Hai, OMstor (alias Omah Movie visitor hehe)
setelah melahirkan film Laskar Pelangi (2008) dan Sang Pemimpi (2009), Mira
Lesmana dan Riri Riza kembali berpasangan menjadi produser dan sutradara. Sama
seperti film box office mereka
sebelumnya, Laskar Pelangi dan Sang Pemimpi, film Sokola Rimba, juga
terinspirasi dari sebuah buku yang ceritanya mengangkat isu pendidikan.
Membaca buku Sokola
Rimba karya Butet Manurung, Mira mengungkapkan Riri langsung berkomentar, “Ini
buku harus kita filmkan!” Di wawancara eksklusif Mira dan Riri untuk muvila.com,
Riri bercerita bahwa cerita “Sokola Rimba” memiliki potensi yang selalu dinanti
dari sebuah cerita. Film Sokola Rimba ini dapat dinikmati oleh seluruh kalangan
masyarakat. “Ketika kita membuat film tentang masyarakat rimba sekarang akan
dapat ditonton sepuluh, dua puluh tahun lagi yang akan datang menjadi sebuah
dokumen yang berharga buat Indonesia,” ungkap Riri.
Pesona rimba lengkap
dengan petualangan Butet Manurung mengajar di sana, dia tulis sendiri menjadi
sebuah buku menginspirasi banyak orang. Riri mengungkapkan, “Film ini butuh
pesona juga dari seorang perempuan yang bisa memainkannya, mengolahnya, dan
bisa menjadi menarik gitu, dan Pia saya lihat mempunyai kompleksitas itu.”

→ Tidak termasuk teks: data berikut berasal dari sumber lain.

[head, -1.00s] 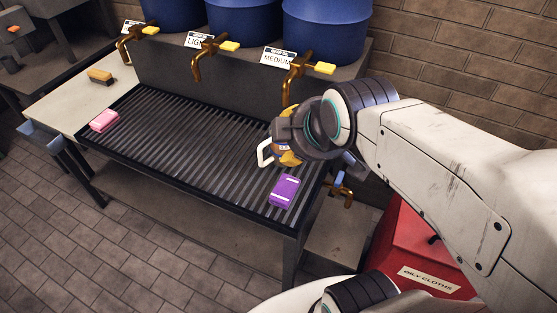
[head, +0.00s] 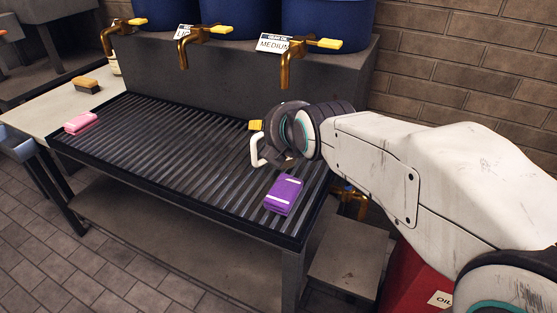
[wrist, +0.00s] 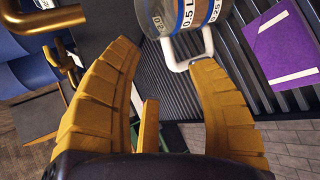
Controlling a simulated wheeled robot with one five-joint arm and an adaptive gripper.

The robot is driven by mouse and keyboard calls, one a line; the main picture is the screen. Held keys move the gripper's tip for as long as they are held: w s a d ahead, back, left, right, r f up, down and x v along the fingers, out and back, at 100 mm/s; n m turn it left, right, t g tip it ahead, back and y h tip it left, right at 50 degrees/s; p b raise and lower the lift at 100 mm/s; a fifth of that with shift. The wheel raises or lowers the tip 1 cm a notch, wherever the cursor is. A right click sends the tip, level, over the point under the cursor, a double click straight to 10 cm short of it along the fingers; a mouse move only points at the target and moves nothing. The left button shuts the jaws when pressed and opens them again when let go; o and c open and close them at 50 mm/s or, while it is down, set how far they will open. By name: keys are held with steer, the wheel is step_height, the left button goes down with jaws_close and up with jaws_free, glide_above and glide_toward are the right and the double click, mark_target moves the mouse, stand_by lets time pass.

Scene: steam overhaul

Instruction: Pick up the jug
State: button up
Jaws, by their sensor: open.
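The jug (wrist: 186,14) is at the top of the wrist view, a clear vessel with a blue band, volume marks and a white handle (wrist: 181,58). In the head view only its white handle (head: 257,151) shows clearly, over the slatted rack; my gripper hides most of the body. My gripper (wrist: 163,56) is open, its yellow fingers spread. The handle reaches toward the gap between the fingertips, close to the right one. I cannot tell whether they touch. In the head view my gripper (head: 270,140) is right beside the jug.
A purple packet (head: 284,194) lies on the rack (head: 170,150) in front of the jug. A pink packet (head: 81,122) and a brush (head: 87,84) are at the left. Brass taps (head: 290,65) jut from blue drums (head: 328,20) behind. The rack's middle is clear.

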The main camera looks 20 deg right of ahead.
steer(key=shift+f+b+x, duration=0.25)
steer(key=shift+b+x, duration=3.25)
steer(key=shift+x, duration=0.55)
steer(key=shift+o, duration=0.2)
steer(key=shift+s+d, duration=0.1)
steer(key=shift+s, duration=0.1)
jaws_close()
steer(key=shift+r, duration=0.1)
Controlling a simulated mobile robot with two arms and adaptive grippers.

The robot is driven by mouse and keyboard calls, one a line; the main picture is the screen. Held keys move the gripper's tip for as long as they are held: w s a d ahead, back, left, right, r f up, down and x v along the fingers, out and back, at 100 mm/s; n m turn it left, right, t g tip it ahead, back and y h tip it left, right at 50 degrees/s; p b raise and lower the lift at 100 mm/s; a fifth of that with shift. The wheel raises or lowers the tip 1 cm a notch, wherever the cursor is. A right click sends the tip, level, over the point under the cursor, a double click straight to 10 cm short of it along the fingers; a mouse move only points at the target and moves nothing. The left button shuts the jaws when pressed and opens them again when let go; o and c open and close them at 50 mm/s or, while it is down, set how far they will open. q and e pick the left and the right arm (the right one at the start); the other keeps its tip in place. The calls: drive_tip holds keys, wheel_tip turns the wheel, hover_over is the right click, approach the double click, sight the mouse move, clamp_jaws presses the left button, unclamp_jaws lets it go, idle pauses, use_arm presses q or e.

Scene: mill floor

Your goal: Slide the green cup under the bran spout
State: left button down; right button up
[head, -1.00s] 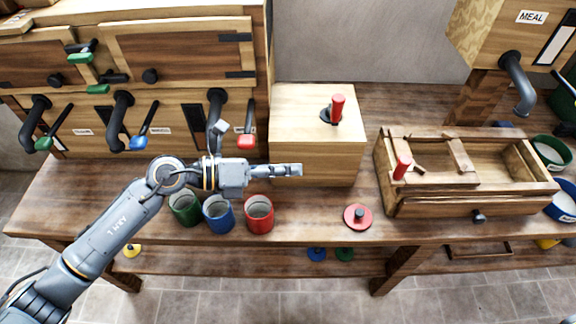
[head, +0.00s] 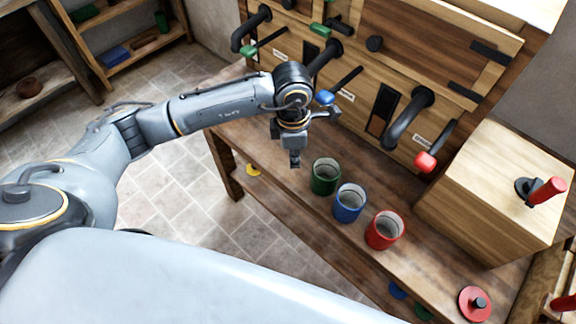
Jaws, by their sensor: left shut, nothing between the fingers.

Tidak semua aktor atau aktris punya kenyamanan buat masuk ke sebuah ruangan
kaya rimba, tapi kenyamanan itu dapat Mira dan Riri temui pada diri Prisia
Nasution. “Lo harus tidur di tenda lho, lo harus mandi di sungai lho, lo harus
bergaul dengan kebiasaan-kebiasaan mereka,” kata-kata Mira untuk Pia. “Dia
nggak masalah,” ungkap Mira mengesankan sosok aktris peraih piala Citra, Prisia
Nasution atau akrab dipanggil Pia.
Pemutaran perdana dan
Konferensi Pers “Sokola Rimba” ini diadakan di Epicentrum XXI Rasuna Said,
Jakarta, Selasa (12/11). Acara ini
dibuka oleh Ronal Surapradja sebagai pembawa acara dalam Preview Film dan
Konferensi Pers lalu dilanjutkan dengan sesi tanya jawab dari rekan-rekan media.
Dalam kesempatan pemutaran perdana film tersebut dihadiri oleh Riri Riza
sebagai Sutradara, Mira Lesmana sebagai Produser, Prisia Nasution, Butet
Manurung, dan pemain pendukung lainnya.
Berikut ulasan tentang
film Sokola Rimba atas karya dan petulangan Butet Manurung:
Sokola
Rimba

Sutradara : Riri Riza
Penulis : Riri Riza
Pemeran : Prisia Nasution, Nyungsang Bungo,
Nengkabau, Beindah, Rukman Rosadi, Nadhira Suryadi, Ines Somellera, Netta KD,
Dery Tanjung
Tanggal edar : Kamis, 21 November 2013
Sinopsis
Indonesia Pasca
Reformasi. Setelah hampir tiga tahun bekerja di sebuah lembaga konservasi di
wilayah Jambi, Butet Manurung (Prisia Nasution) menemukan hidup yang
diinginkannya: mengajarkan baca-tulis dan berhitung kepada anak-anak masyarakat
Suku Anak Dalam, yang dikenal sebagai Orang Rimba, yang tinggal di hulu sungai
Makekal di hutan bukit Duabelas.
Suatu hari Butet
terserang demam malaria di tengah hutan. Seorang anak tak dikenal datang
menyelamatkannya. Nyungsang Bungo (Nyungsang Bungo) nama anak itu, berasal dari
Hilir sungai Makekal, sekitar 7 jam perjalanan dari tempat Butet mengajar.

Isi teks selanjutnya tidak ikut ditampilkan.